Assuming Sir Keir Starmer is able to report progress in bringing down numbers to lower levels in current years, does this mean he will have shot Mr Farage’s fox? Don’t bet on it.  The populist right is an industry as much as a populist current and it consists of workshops churning out mendacious fake news material that will challenge any mainstream party’s claim to making satisfactory progress. In the early 2000s, migrant solidarity campaigners had to deal with the outsized influence of groups like MigrationWatchUK and the tabloid media, who were intent on manufacturing a crisis out of what in reality were nothing more than mundane facts about refugee numbers and the new presence of Polish workers in the UK economy.  But, in the absence of a coherent response from the Labour Party at the time, this was sufficient to fuel the rise of Farage, UKIP and lead to the Brexit vote in 2016.   

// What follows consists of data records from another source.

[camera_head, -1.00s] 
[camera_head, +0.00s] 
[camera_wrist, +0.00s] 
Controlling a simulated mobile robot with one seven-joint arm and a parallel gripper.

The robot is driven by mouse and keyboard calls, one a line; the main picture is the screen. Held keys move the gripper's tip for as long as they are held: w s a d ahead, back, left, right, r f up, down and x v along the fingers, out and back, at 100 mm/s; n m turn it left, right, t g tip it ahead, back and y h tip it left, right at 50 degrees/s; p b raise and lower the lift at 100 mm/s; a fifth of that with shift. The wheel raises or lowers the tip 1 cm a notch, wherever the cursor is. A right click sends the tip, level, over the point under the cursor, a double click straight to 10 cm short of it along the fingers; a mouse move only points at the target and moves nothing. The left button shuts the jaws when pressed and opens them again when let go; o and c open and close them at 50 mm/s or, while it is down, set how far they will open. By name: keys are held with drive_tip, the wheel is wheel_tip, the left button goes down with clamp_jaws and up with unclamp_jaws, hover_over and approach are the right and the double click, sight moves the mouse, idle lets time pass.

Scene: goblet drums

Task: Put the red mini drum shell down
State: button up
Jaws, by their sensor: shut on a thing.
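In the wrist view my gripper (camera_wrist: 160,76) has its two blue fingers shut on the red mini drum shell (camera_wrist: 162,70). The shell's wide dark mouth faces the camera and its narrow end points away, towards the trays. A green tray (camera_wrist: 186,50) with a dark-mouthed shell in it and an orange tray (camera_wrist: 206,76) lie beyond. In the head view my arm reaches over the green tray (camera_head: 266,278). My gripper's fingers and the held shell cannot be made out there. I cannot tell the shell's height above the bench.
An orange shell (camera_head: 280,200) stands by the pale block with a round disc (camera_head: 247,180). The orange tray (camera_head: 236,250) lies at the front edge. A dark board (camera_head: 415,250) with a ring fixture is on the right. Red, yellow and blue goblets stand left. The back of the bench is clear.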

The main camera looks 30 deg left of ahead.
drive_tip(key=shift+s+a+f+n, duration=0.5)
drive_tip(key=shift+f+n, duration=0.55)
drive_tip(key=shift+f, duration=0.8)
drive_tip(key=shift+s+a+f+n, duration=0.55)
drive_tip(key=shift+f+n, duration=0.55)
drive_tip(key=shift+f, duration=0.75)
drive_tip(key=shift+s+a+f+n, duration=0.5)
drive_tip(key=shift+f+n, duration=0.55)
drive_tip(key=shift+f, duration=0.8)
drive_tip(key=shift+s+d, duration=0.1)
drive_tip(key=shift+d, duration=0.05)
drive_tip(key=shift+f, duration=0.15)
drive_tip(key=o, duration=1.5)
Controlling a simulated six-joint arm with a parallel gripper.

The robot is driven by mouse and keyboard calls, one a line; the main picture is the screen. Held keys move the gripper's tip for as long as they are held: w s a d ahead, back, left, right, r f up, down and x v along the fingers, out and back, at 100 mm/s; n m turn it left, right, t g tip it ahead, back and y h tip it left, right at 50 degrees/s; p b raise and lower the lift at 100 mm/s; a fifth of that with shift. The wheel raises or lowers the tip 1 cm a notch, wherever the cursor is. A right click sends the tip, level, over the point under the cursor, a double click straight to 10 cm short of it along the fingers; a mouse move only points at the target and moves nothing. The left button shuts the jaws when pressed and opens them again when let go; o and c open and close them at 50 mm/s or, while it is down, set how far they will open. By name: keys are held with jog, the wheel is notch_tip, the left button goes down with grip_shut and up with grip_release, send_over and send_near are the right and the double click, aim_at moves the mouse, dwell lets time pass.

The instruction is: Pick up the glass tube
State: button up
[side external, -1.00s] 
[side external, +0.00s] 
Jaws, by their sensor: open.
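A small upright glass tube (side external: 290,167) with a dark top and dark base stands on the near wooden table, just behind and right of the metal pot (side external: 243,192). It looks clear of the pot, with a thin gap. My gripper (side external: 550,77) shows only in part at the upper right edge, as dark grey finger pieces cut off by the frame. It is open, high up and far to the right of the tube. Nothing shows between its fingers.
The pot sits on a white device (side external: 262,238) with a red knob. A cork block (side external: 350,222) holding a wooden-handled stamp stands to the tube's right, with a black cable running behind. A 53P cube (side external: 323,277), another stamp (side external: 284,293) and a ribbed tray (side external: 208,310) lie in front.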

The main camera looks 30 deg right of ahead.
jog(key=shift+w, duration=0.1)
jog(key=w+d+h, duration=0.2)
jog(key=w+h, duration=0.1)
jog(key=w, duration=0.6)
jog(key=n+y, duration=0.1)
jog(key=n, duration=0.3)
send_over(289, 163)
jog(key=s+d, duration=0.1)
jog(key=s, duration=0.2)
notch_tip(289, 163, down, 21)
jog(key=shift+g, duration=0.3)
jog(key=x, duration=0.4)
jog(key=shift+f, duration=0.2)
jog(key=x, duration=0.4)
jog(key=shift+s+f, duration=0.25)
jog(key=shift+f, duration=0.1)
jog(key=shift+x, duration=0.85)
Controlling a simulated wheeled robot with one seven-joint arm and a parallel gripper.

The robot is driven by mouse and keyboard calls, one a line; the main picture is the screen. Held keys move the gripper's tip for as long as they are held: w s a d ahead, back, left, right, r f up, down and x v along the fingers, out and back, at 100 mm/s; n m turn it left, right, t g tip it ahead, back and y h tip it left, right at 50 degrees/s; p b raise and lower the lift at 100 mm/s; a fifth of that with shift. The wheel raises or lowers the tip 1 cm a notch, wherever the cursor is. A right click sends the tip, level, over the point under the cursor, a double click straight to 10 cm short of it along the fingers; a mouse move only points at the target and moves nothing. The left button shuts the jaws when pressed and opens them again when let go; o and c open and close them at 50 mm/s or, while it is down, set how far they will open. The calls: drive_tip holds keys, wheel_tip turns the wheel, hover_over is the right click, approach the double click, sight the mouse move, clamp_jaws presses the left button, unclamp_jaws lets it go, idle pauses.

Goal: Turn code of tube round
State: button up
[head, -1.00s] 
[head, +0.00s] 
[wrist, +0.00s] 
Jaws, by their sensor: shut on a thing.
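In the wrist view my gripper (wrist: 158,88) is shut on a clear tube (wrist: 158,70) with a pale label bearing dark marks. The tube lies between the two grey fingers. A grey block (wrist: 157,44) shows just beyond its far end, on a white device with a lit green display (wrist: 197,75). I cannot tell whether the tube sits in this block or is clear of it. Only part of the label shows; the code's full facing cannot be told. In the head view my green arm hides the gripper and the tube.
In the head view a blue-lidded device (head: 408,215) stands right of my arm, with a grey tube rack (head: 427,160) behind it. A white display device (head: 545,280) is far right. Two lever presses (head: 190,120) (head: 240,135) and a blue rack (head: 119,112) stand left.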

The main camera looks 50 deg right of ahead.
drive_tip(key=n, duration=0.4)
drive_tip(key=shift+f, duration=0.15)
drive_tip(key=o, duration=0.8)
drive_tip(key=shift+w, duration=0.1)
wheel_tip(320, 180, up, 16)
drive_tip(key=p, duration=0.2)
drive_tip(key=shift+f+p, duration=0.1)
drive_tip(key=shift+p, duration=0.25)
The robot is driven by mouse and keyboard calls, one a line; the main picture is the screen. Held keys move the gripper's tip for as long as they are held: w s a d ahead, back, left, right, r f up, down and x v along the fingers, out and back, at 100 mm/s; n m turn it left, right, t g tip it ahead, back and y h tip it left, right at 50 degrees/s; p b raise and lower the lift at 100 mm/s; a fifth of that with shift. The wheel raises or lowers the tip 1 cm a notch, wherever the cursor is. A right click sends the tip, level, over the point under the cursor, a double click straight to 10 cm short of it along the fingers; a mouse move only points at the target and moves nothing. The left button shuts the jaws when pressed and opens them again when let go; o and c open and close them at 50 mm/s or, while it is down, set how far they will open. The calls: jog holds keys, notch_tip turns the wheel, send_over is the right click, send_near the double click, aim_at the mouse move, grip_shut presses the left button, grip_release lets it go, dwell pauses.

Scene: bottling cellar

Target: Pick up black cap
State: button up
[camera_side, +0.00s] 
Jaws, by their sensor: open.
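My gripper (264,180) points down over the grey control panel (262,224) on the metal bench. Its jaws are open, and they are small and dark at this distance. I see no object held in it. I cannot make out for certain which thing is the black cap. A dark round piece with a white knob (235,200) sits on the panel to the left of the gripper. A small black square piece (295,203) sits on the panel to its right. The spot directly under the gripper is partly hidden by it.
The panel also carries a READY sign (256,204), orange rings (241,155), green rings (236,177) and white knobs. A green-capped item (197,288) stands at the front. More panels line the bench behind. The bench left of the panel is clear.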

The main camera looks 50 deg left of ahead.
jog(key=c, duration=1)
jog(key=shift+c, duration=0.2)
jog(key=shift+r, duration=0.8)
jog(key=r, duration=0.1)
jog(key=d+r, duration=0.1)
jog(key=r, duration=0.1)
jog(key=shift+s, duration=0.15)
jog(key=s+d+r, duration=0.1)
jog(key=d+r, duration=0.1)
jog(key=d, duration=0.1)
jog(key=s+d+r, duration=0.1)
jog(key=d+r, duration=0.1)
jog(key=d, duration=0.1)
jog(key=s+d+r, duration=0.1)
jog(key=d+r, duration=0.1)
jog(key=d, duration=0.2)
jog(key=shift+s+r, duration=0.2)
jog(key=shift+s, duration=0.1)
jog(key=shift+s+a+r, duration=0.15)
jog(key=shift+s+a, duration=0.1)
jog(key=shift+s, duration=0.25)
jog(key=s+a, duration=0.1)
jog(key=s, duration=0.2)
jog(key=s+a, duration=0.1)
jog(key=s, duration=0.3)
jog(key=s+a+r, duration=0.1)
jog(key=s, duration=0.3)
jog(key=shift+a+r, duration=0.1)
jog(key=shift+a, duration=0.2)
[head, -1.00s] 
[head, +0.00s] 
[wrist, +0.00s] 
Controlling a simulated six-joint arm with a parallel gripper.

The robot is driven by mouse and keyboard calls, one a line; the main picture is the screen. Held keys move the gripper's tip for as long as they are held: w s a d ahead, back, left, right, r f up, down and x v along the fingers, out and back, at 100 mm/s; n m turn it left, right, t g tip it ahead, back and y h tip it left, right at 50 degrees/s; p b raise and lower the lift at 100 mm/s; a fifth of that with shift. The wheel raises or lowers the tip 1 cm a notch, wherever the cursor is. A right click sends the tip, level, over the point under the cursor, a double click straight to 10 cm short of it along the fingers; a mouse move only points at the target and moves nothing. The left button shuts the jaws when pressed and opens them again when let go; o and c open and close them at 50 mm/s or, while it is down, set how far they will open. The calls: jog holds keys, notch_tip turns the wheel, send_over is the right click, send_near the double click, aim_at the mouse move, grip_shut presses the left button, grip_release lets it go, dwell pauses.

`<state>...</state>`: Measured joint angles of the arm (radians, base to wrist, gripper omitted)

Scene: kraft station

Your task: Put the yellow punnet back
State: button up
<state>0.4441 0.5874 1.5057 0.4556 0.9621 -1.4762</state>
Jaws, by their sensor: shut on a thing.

Sensible money in the coming period will be on net immigration, still in the region of 200,000 people, with sufficient additional noise coming from the right to support a spurious claim that the real figure is actually twice, three or even ten times that number. The likelihood that the housing situation, state of the NHS and other public services will remain much as they are, together with wages still eroded by inflation and sky-high energy costs, will provided future Reform UK with all the arguments that it was the immigrants what done it, and only Nigel can be trusted to get the job finally done.  

The very worst thing is that, with the sort of arguments set out in this white paper, Sir Keir Starmer’s Labour Party will have conceded any case that might have been made that this simply isn’t so.  Dangerous times indeed.